The United States and the Union of several States party to the Constitution of the United States are constitutional republics. The United States, by way of the Congress of the United States, has certain powers delegated to it by the Constitution. So far as the several States party to the Constitution are concerned, the United States may not exercise power not delegated by the Constitution. All power not delegated to the United States by the Constitution is reserved to the several States within their respective territorial borders, or to the people.

However, Congress is solely responsible for governing territory belonging to the United States. This authority is conferred at Article I, Section 8, clause 17 (Art. I § 8.17) and Art. IV § 3.2 of the Constitution. The responsibility for governing territory belonging to the United States is vested solely in Congress, it is not shared by the other two branches of federal government. Congress has absolute or what is described as plenary power—municipal power, police power, etc.

So far as its role as government for the several States party to the Constitution is concerned, the United States is an abstraction—it exists on paper only. It takes on physical reality after Congress positively activates constitutionally delegated powers through statutes enacted in accordance with Art. I § 7 of the Constitution. When statutes are in place authoring administrative or judicial activity, the “power” of the United States becomes manifest through people carrying out duties prescribed by law Congress has enacted.

The second physical aspect of the United States is constitutionally delegated authority to own land and other property. The only specific mention and direct estate is at Art. I § 8.17 of the Constitution, which specifies that the Congress may acquire land for the seat of government, and for forts, magazines, arsenals, dockyards, and other needful buildings. States in which these land purchases are made must cede jurisdiction over the lands in order for the United States to extend federal laws and judicial authority over them.

When the United States acquires land, and secures jurisdiction over it, the United States becomes a geographical entity. In other words, after Congress [acquired] the present District of Columbia from Virginia and Maryland, and the two state governments ceded jurisdiction, the United States became a geographical entity. The geographical United States within the framework of Art. 1 § 8.17 of the Constitution includes the District of Columbia, and all forts, magazines, arsenals, dockyards, and other needful buildings within the several States.

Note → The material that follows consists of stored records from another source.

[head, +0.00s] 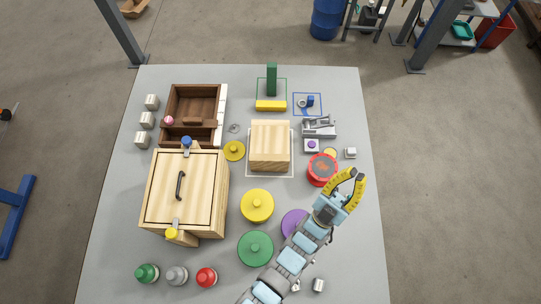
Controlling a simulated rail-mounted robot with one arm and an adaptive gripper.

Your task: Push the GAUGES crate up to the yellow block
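A light wooden crate (270,140) sits on a white-outlined square right of the table's middle; no GAUGES lettering is legible on it. The yellow block (271,105) lies just beyond the crate, at the near side of a green-outlined square. A gap of bare table separates crate and block. My gripper (357,174) is at the right, nearer the camera than the crate and well clear of it. Its two yellow fingers are apart with nothing between them.
A green post (272,79) stands behind the yellow block. A red round container (322,170) and grey fixture (318,127) stand right of the crate. A wooden cabinet (217,195) fills the left.

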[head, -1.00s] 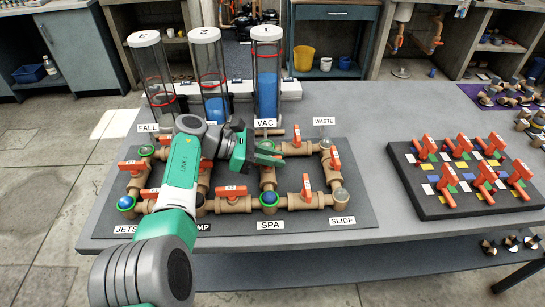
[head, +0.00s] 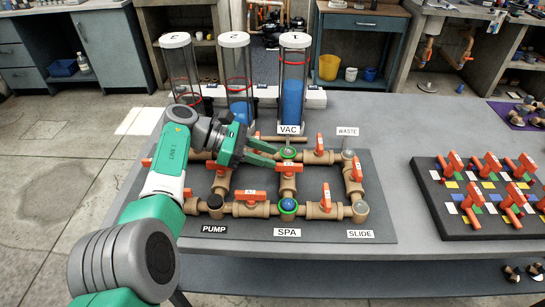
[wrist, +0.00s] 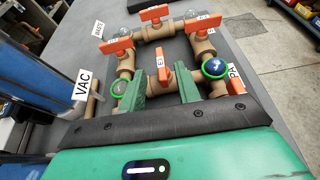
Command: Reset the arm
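My arm reaches over the left part of the pipe board (head: 375,180). My gripper (head: 274,153) is in the air by the board's middle, near the VAC label (head: 289,129). Its two green fingers are apart and empty; they also show apart in the wrist view (wrist: 162,92). An orange-handled valve (wrist: 160,78) appears between and beyond the fingers in that view. I cannot tell how far the fingertips are from it. The JETS and FALL labels are not visible in the head view now.
Three clear cylinders, one of them the tall number 1 tube (head: 292,85), stand behind the board. A dark board of orange handles (head: 480,190) lies at right. Bare grey table (head: 405,120) shows between the two boards. Raised valve handles stand around my gripper.

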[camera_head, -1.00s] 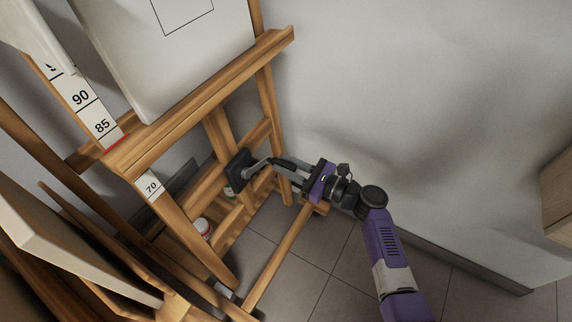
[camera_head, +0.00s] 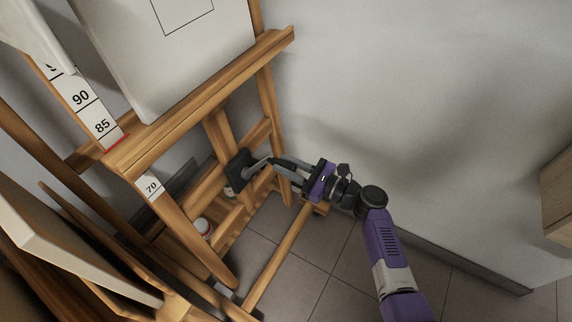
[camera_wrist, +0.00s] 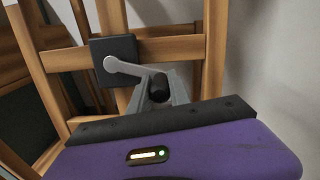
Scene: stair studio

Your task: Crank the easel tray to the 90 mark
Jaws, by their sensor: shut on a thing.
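The wooden easel's tray (camera_head: 205,88) carries a white canvas (camera_head: 185,50). A red pointer (camera_head: 118,143) at the tray's left end sits on the white scale (camera_head: 88,104), a little below the 85 label. The 90 label is higher up. The grey crank (camera_head: 258,164) comes out of a black box (camera_head: 239,170) on the easel's lower frame. In the wrist view the crank arm (camera_wrist: 125,67) runs right from its hub to a black knob (camera_wrist: 158,88). My gripper (camera_head: 277,163) is shut on this knob, with a grey finger on either side in the wrist view (camera_wrist: 157,92).
Canvases or boards (camera_head: 70,245) lean at the lower left. The wall (camera_head: 430,110) is behind and right of my arm. A wooden cabinet (camera_head: 557,195) stands at the right edge.

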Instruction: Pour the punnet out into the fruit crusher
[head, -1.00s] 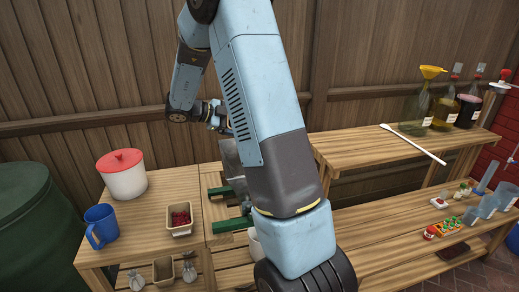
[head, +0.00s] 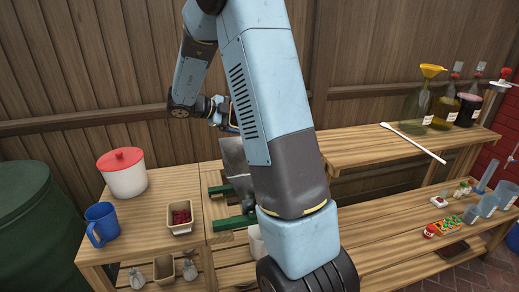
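A punnet (head: 180,229) of dark red fruit stands upright on the left table, with the fruit (head: 180,216) still inside it. The fruit crusher shows as a grey metal hopper (head: 233,157) on green bars (head: 234,223) at the table's right side; my arm hides part of it. My gripper (head: 232,127) is above and behind the hopper, well away from the punnet. It is small and partly hidden by my arm, so I cannot tell whether it is open or shut.
A white pot with a red lid (head: 127,177) and a blue jug (head: 101,224) stand left of the punnet. An empty punnet (head: 164,271) and grey sacks (head: 188,268) are on the lower shelf. Bottles (head: 444,108) and a long paddle (head: 412,143) are on the right shelf.

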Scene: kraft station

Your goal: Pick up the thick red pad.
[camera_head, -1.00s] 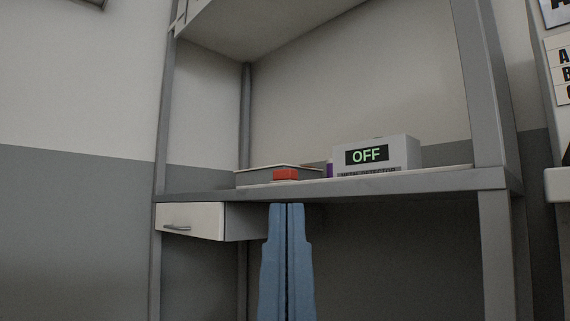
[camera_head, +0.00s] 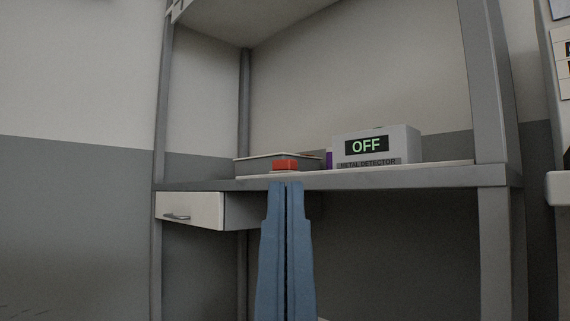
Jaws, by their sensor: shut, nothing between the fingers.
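The thick red pad (camera_head: 285,165) is a small red block on the workbench shelf, near its front edge and in front of a flat grey tray-like box. My gripper (camera_head: 286,186) is blue and points up from the bottom of the picture. Its two fingers are together with only a thin line between them, and nothing is held. The fingertips show just below the pad in the picture, overlapping the shelf's front edge; how far they are from the pad in depth I cannot tell.
The flat box (camera_head: 250,165) lies behind the pad. A metal detector (camera_head: 376,147) reading OFF stands to the right, with a purple item (camera_head: 329,160) at its left side. A partly open drawer (camera_head: 190,210) hangs below the shelf (camera_head: 430,179). Posts flank the bench.

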There is a second class of territory belonging to the United States that existed when government of the United States convened under the Constitution in 1789. This was territory claimed by the several States by way of the treaty of peace with Great Britain following the American Revolution. The land ceded by King George extended from the Great Lakes on the north to the Atlantic on the south, except for Florida—approximately everything from Illinois to Mississippi and Alabama. States of the Union ceded lands beyond their respective original borders to the United States in order to generate revenue to pay debts accumulated by the Revolution, with the condition that as they were settled and developed, the territories would become states of the Union.

Prior to these lands being admitted to the Union, they were territories of the United States. Under provisions of Art. IV § 3.2 of the Constitution, Congress is charged with responsibility for making all needful rules and regulations for territories belonging to the United States. Therefore, Congress has historically established territorial governments, providing for law enforcement, courts, and everything else necessary for a territory to operate in an orderly fashion.

The first venture in this enterprise was framed by the Ordinance of 1787, providing for government of the Northwest territories. The United States was at that time operating under the Articles of Confederation. In 1789, when government of the United States convened under the Constitution, the Ordinance of 1787 was adopted as an existing covenant obligation, and was subsequently extended to Kentucky, and as applicable, to southern territories—Alabama and Mississippi included. The Louisiana Purchase from France, and subsequently acquisition of Florida from Spain, included treaty agreements to incorporate the land and people under the constitutional scheme, so the Ordinance of 1787 was applied as the development guide in acquired territories as well.

This pattern held until after the Spanish-American War. Islands ceded by Spain in 1898 were not incorporated in the constitutional scheme. In 1901, the Supreme Court of the United States ruled that while Puerto Rico and other islands ceded by Spain belonged to the United States, they were for certain purposes foreign to the several States and incorporated territories of the United States.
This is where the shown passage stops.